(PROVIDED DATA)
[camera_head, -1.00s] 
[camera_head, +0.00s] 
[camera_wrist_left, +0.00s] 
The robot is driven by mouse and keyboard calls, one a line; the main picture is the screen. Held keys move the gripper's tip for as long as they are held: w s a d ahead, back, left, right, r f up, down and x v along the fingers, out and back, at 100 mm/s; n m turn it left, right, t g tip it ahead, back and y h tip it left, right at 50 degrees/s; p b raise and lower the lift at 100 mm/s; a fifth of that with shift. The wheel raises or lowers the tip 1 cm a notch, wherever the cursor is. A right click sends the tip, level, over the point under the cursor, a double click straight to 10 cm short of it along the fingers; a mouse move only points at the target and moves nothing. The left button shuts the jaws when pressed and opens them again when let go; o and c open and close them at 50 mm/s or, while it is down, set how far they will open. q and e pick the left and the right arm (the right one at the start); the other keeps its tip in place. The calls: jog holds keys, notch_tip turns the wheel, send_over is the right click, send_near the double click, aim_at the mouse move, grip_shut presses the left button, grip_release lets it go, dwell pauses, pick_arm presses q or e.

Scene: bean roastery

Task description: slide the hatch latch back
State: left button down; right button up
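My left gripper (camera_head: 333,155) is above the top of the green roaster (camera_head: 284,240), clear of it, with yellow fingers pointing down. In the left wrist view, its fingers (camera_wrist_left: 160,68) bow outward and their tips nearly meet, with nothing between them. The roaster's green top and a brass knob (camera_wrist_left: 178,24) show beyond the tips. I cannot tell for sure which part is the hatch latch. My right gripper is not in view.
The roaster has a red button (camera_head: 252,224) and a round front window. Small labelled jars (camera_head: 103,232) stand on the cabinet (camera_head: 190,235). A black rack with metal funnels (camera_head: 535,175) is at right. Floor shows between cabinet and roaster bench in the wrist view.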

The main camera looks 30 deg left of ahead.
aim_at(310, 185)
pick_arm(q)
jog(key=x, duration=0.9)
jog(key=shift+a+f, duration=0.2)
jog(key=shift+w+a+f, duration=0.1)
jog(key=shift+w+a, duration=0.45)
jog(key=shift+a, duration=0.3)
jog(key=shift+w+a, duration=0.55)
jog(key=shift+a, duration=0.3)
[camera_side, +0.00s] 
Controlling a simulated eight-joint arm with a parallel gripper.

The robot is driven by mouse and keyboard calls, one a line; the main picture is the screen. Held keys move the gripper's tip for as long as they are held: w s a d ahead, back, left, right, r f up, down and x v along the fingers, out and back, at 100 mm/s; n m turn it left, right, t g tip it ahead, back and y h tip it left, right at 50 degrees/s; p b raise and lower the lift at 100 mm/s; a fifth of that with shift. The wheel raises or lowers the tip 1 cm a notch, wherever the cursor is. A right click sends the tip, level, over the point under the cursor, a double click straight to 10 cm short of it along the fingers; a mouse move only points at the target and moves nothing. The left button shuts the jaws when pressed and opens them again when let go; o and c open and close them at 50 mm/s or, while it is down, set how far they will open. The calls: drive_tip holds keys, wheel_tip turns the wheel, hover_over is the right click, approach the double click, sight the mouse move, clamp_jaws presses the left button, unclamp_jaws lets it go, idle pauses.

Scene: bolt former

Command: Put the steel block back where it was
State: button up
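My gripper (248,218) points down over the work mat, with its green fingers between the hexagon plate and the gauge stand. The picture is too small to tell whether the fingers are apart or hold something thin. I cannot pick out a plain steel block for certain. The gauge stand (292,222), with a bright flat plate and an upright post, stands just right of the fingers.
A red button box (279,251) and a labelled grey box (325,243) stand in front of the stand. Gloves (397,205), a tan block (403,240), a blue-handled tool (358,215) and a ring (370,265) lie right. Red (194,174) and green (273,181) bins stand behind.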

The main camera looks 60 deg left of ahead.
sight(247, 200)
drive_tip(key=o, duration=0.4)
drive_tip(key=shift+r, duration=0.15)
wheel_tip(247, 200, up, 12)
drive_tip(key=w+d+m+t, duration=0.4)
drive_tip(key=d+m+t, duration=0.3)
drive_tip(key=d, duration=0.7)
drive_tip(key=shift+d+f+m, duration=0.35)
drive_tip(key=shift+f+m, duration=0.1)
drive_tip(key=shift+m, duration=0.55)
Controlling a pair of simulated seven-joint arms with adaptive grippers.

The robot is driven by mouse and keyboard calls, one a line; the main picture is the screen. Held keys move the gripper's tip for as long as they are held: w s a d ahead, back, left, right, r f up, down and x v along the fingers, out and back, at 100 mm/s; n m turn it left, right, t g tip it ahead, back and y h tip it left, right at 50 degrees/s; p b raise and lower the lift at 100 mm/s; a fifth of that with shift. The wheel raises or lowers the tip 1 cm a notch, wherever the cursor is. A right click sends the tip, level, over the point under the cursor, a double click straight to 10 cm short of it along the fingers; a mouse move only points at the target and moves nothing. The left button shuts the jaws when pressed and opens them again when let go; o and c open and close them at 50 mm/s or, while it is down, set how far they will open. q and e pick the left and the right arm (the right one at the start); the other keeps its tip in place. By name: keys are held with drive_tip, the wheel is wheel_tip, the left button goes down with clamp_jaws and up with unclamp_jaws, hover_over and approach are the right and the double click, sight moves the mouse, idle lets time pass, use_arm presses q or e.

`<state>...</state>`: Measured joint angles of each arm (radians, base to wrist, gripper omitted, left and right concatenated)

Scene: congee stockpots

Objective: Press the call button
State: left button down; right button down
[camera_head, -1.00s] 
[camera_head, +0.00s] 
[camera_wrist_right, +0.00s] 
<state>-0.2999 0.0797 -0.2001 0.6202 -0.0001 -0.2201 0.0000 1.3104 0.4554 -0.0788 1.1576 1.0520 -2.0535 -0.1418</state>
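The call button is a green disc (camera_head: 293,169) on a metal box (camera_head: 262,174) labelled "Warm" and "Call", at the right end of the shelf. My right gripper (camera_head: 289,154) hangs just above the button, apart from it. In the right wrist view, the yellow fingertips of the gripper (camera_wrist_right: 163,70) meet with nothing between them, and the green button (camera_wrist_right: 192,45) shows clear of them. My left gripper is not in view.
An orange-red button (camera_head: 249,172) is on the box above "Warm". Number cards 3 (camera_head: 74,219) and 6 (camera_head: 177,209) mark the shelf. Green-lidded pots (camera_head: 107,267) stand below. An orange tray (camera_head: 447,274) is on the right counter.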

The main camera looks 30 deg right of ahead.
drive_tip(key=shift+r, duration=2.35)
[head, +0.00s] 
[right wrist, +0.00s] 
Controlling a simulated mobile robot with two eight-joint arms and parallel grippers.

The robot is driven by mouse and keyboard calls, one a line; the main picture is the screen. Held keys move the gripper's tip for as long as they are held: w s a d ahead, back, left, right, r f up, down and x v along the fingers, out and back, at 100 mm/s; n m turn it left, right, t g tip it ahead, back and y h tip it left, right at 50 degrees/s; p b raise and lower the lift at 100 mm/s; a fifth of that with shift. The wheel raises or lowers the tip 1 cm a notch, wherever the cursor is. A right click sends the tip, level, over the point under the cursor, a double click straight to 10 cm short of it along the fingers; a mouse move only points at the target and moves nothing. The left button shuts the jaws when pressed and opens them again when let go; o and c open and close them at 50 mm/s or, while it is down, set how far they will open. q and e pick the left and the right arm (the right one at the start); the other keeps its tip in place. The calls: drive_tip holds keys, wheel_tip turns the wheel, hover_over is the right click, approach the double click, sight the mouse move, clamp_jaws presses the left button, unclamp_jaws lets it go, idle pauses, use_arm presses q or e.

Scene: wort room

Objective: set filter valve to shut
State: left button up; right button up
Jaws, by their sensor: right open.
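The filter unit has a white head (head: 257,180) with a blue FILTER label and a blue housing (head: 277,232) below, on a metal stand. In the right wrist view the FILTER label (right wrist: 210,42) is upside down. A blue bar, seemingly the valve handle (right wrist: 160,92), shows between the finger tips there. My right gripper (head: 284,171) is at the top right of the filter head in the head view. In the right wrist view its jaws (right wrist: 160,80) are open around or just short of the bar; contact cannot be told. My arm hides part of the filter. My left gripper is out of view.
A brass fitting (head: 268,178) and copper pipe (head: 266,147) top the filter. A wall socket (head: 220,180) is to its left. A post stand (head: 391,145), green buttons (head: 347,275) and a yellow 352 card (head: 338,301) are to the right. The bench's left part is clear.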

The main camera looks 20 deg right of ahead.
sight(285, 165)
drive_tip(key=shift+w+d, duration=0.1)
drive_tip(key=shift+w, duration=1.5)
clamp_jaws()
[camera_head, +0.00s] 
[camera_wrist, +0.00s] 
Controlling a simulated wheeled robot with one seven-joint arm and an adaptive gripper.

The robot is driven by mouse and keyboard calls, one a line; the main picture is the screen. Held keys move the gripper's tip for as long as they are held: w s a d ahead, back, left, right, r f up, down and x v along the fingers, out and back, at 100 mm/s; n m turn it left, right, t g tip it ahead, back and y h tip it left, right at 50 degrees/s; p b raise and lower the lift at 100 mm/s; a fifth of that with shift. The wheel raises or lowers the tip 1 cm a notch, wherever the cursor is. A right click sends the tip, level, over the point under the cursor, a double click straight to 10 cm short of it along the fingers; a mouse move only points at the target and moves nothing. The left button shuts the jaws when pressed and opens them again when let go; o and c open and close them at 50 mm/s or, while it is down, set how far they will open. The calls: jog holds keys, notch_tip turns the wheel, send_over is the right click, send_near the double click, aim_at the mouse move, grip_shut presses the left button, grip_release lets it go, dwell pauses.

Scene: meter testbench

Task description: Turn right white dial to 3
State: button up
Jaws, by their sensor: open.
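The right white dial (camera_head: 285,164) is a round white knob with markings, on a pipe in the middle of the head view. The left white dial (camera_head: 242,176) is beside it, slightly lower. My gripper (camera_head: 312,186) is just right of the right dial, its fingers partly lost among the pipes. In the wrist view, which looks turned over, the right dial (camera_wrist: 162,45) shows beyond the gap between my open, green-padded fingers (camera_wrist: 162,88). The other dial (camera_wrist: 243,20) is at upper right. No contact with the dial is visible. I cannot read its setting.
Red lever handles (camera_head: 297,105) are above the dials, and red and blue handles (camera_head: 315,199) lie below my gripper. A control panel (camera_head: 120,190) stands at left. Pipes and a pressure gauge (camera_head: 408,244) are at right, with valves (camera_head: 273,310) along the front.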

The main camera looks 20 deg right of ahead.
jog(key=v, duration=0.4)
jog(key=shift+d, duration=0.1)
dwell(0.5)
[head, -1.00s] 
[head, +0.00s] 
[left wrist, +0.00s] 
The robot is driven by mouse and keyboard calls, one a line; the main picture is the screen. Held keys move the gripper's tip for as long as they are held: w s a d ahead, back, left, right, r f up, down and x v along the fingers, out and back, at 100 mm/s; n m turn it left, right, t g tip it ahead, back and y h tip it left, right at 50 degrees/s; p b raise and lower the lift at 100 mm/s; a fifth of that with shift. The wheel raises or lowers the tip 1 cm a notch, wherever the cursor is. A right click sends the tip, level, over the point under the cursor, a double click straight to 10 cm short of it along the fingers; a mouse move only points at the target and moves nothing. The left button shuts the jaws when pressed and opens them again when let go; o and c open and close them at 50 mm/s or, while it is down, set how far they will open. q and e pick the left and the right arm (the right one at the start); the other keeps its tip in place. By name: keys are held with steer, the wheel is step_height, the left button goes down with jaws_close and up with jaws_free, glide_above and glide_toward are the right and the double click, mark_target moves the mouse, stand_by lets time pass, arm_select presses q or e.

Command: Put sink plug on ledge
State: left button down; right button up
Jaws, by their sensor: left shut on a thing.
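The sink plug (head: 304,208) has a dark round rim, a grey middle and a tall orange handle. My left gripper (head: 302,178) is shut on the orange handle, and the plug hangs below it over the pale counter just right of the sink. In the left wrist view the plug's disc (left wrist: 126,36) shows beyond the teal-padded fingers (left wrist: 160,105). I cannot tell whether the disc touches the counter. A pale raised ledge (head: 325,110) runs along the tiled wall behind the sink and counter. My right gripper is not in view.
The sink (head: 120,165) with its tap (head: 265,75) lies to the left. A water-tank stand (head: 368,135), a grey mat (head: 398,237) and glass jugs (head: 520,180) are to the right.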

(DIRECTIVE) Above are the records; please copy exactly their first line and each line after it through the line containing "[camera_wrist_left, +0.00s]", and no line after that.

(CORRECT ANSWER)
[camera_head, -1.00s] 
[camera_head, +0.00s] 
[camera_wrist_left, +0.00s] 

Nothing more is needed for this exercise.